We take music for granted. We pay little attention to the very real struggle of musicians. We expect to flip a knob or press a key and have instant, free music. We have no idea how our lives would be different if we didn’t have music.

So let’s turn it off. One day without music. Let the silence echo through.

Then let’s pay attention to what we need to do to ensure that music regains its respected and vital role in our society.  Let’s have more silence instead of constant soundtracks so that when music appears, we pay attention. Let’s make sure our children learn music in school even if we have to sacrifice part of the athletic budget. Let’s patronize clubs that host fledgling bands and welcome the opportunity to pay a modest cover charge. Let’s attend local band and symphony concerts and donate to their organizations. Let’s be willing to pay more for our Pandora or other streaming services and discourage our family and friends from free downloads.

Otherwise, we might wake up one day and find there’s no music to be heard.


Writing About Music


Writing music.

In words.

Is simply not possible.

I tried. In my first published book, Notes of a Piano Tuner, I wanted desperately to convey the thrill of hearing a certain piece of music played on a freshly tuned piano. Everything about that time and place added to the intensity of those few bars—an old wooden church house twenty miles out a dirt road in the Arkansas Ozarks, an old upright piano that had somehow survived a century of use to remain remarkably musical, and a rainy late spring afternoon. As the storm front moved on to the east, a green cast permeated the outside air. A wasp buzzed against the nearby window, one of those tall narrow windows with watery glass common in old churches where they needed the light but didn’t want congregants distracted by whatever went on outside.

Moist air carries sound waves better than dry air. The combination of moist air, the resonance of the old church, the magical ancient piano, and the harmonies of that particular music transcended anything I could say with words. The waves rolled up from the soundboard, bounced off the high church ceiling, and resonated through my chest like a physical force.

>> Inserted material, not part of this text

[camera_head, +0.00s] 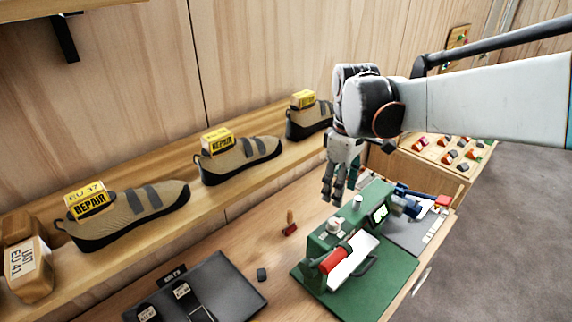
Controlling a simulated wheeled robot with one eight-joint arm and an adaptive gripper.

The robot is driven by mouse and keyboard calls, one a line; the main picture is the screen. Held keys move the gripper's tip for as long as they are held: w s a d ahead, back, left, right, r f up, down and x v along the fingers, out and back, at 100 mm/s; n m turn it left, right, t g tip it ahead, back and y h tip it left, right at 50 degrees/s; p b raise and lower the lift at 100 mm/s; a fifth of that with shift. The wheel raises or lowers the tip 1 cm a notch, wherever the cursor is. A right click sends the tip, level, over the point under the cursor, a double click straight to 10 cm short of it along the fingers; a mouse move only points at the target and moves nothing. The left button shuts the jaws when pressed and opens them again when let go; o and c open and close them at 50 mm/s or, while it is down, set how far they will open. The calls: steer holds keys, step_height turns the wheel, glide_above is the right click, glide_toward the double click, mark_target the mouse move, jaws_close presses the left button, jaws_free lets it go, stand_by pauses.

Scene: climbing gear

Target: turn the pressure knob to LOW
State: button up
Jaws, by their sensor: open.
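A green press machine (320,243) stands on a green base on the workbench, right of centre. Two pale knobs rise from its top: a nearer, larger one (334,227) and a farther, smaller one (357,202). I cannot tell which is the pressure knob, and no LOW mark is readable. The machine also has a small display (380,213) and a red roller-like part (335,260) at its front. My gripper (336,196) points down with dark fingers, open and empty. It appears above and behind the knobs, apart from them.
A shelf (188,195) behind the bench holds several tan shoes with yellow REPAIR tags. A grey mat with blue-and-red gear (405,205) lies to the right.

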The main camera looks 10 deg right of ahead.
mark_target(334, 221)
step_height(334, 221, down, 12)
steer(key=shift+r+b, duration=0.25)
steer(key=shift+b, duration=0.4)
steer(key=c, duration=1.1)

Well, it was a physical force.

My hair stood up. I got goosebumps.

There’s something about fourths and fifths that does it for me. And old hymns, which make full use of fourths and fifths. Simple, basic harmonies.

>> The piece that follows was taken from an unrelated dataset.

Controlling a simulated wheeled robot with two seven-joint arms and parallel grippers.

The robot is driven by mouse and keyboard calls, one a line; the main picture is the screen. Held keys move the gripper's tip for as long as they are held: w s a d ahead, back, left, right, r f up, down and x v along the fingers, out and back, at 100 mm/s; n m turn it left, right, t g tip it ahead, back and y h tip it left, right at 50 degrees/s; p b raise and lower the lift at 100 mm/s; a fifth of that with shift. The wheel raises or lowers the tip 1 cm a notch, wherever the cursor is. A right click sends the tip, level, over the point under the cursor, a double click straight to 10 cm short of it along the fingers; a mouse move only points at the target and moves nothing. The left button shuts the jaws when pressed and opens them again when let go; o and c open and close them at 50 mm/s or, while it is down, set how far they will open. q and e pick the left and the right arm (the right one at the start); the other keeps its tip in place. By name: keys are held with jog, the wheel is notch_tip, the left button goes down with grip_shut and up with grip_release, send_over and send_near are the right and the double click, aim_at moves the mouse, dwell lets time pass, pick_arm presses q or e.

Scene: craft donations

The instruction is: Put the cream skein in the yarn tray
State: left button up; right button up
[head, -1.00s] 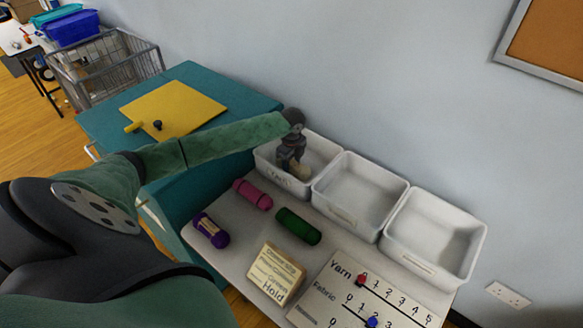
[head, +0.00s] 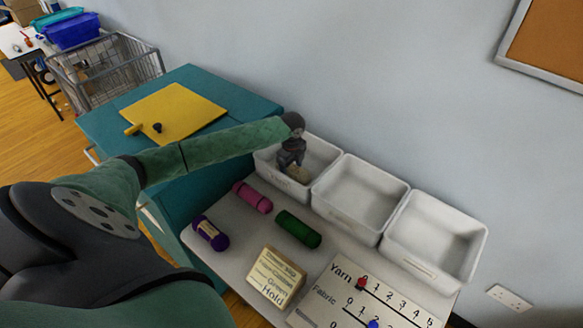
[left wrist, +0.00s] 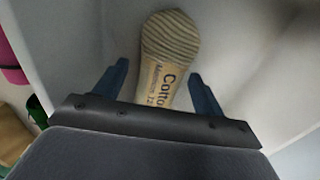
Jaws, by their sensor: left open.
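The cream skein (left wrist: 168,55) with its printed paper band lies inside the yarn tray, the leftmost white tray (head: 325,150). In the head view the skein (head: 299,174) shows beside my left gripper (head: 290,165), which reaches down into that tray. In the left wrist view my left gripper (left wrist: 160,85) has its two blue fingers spread, one on each side of the skein, with gaps between fingers and skein. The skein's near end is hidden behind the gripper body. My right gripper is not in view.
Two empty white trays (head: 340,215) (head: 405,261) stand to the right. On the table lie a pink skein (head: 252,197), a purple skein (head: 211,234) and a green skein (head: 298,229). A sign (head: 277,278) and a counting board (head: 366,300) are in front.

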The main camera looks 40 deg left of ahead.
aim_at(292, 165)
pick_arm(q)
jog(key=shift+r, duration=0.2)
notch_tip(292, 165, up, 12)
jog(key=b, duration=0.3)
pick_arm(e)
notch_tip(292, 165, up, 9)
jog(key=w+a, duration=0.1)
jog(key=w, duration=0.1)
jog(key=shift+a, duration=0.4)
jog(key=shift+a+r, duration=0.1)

An acoustic physicist could probably explain it. The mathematics of tuning never quite penetrated my skull. My dad taught me to tune by ear. I didn’t want or need to understand that when a string produced a fundamental pitch, say the note ‘A,’ it also formed partials. Partials were, predictably, partial vibrations of the string which produce other pitches. So for the note ‘A’ vibrating along a single string, the partials also vibrated in tones of fourths, fifths, other octaves and so forth up into an entire overtone series.

For more than you ever wanted  to know about overtones, check out this article.

Complicated stuff and mostly irrelevant to a tuner who works by ear. My dad, I, and now my son understand these things internally.

To the point, the strings on the old upright in that church still created perfect overtones. As those chords rolled from my fingers, the overtones blended with the fundamental notes I played to create such a rich experience that I actually got tears in my eyes.

I wanted to share that. When I wrote that story, I tried to think of how to convey my experience. I considered writing the actual music on the page, but unless someone knew how to read music, that notation would mean nothing. I blathered on about feeling the effects of the music but that alone wouldn’t make someone’s hair stand up.

I ended up writing the words that accompany that particular sequence of music thinking that if someone heard the words, they would hear the music.

Well, maybe some did. But unfortunately, most readers evidently took the meaning of the words as the message I wanted to convey and never heard the music at all.

Wrong. Not even close. I didn’t want the message of the words to have anything to do with my story. The message of the words wasn’t my message. In fact, they were about as far from my intent as they could possibly be.

The words were “Amazing Grace, how sweet the sound,” etc. I wrote the entire first verse, because those were the notes, the harmonies, the chords and overtones of my experience.

As a result, a lot of readers of my book assumed that I had been ‘saved.’ That my awestruck experience resulting from that loaded afternoon had to do with finding God, getting religion, and all the rest of that stuff.

I’m sorry. That’s not what I meant. Not what I meant at all.

And it strikes me now that religion is a lot like that, all about the words without hearing the music.